Data lines:
☆ ☆ ☆

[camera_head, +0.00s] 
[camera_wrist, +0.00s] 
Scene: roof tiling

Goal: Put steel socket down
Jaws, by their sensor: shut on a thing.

☆ ☆ ☆

Goal of the exercise:
Produce an exact copy of the whole listing.

Answer to the problem:
[camera_head, +0.00s] 
[camera_wrist, +0.00s] 
Scene: roof tiling

Goal: Put steel socket down
Jaws, by their sensor: shut on a thing.

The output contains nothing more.